Cross-Coupling of Native sp3 C–H Bonds with Vinyl Halides Through the Triple Merger of Nickel, Photoredox, and HAT Catalysis

Abstract

This work describes a novel and general method for the selective sp\(^{3}\) C–H vinylation of a variety of amines and ethers through the triple merger of nickel, photoredox, and HAT catalysis. This use of unactivated sp\(^{3}\) C–H bonds as nucleophilic coupling partners represents a new paradigm in transition-metal-catalyzed cross-coupling, which is predominantly reliant on prior substrate activation and functionalization; by exploiting native molecule functionality instead, this method has the potential to significantly streamline synthetic sequences towards target molecules. Available under mild conditions, this transformation generates good yields as well as excellent selectivity for the functionalization of α-amino and α-oxy sp\(^{3}\) C–H bonds, and is one of the first examples of a general sp\(^{3}\) C–H vinylation to be described within the literature. Efforts have been taken towards demonstrating both the efficiency of this transformation as well as the versatility and generality of the procedure in tolerating a range of vinyl halides as well as a wide variety of cyclic and acyclic amines and ethers.

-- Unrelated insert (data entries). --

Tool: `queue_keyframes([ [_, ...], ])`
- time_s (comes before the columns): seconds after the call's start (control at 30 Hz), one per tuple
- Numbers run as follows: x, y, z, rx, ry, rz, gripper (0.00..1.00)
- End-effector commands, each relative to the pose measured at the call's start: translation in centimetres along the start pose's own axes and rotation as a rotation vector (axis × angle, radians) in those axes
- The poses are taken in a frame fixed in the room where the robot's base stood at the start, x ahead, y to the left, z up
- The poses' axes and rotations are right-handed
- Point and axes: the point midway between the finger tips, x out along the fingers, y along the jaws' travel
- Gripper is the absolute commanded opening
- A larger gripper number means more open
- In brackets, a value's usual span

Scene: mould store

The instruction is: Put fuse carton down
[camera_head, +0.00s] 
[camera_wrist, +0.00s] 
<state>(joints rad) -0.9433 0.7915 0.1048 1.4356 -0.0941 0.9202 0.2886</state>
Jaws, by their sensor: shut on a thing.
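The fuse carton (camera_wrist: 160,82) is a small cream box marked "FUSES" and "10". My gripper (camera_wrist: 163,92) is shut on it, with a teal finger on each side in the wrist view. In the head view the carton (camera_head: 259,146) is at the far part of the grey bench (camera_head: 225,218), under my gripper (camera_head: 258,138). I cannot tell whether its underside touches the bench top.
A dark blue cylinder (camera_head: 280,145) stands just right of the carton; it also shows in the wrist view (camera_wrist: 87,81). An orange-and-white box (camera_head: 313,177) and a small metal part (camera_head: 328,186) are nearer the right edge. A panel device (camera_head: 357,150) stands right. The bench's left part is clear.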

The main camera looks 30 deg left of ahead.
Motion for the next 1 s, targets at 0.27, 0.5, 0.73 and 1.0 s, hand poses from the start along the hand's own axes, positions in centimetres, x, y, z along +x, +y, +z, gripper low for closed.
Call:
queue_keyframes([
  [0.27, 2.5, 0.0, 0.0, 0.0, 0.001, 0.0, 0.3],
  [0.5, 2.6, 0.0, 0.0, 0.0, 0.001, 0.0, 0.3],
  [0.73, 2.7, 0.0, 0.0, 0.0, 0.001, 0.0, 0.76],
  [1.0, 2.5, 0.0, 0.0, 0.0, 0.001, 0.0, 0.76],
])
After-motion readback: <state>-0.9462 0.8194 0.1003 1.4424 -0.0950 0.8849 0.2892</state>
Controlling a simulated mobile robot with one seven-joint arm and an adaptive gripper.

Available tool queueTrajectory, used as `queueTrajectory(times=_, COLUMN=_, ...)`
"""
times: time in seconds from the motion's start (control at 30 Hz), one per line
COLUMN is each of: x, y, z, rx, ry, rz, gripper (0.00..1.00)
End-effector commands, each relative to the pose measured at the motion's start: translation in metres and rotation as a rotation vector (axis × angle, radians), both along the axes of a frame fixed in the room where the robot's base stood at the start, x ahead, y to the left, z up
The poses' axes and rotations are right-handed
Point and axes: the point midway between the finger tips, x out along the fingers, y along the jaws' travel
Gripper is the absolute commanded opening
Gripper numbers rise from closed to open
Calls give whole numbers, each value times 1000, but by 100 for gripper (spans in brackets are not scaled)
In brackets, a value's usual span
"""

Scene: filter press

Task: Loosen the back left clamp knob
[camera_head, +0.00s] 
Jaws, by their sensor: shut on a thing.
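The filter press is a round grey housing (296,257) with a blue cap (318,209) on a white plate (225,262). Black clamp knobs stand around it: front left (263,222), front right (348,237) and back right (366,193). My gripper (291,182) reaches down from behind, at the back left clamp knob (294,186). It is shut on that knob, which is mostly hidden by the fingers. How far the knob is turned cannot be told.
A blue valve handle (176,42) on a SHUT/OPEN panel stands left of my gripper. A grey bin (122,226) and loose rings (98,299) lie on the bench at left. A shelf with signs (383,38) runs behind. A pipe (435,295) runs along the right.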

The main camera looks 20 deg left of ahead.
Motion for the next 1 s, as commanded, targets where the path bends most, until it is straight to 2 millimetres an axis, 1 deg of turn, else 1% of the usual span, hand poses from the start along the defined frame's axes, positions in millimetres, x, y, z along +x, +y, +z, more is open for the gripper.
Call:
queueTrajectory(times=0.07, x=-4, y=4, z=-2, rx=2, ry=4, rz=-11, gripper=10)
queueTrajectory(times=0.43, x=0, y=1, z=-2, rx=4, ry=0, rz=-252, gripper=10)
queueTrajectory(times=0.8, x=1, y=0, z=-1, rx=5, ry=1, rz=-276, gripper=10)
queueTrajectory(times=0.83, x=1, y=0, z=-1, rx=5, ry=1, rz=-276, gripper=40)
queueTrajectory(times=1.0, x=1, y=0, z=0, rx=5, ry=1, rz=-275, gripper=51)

More importantly, this transformation demonstrates significant future promise, with the potential to be employed in dual cross-coupling reactions, or used for batch-scale synthesis, or further developed into an asymmetric transformation to deliver enantioenriched vinylation products. In conclusion, the sp\(^{3}\) C–H vinylation reaction described by this work provides a valuable and efficient synthetic method that provides access to a wide range of desirable and potentially complex vinylation products.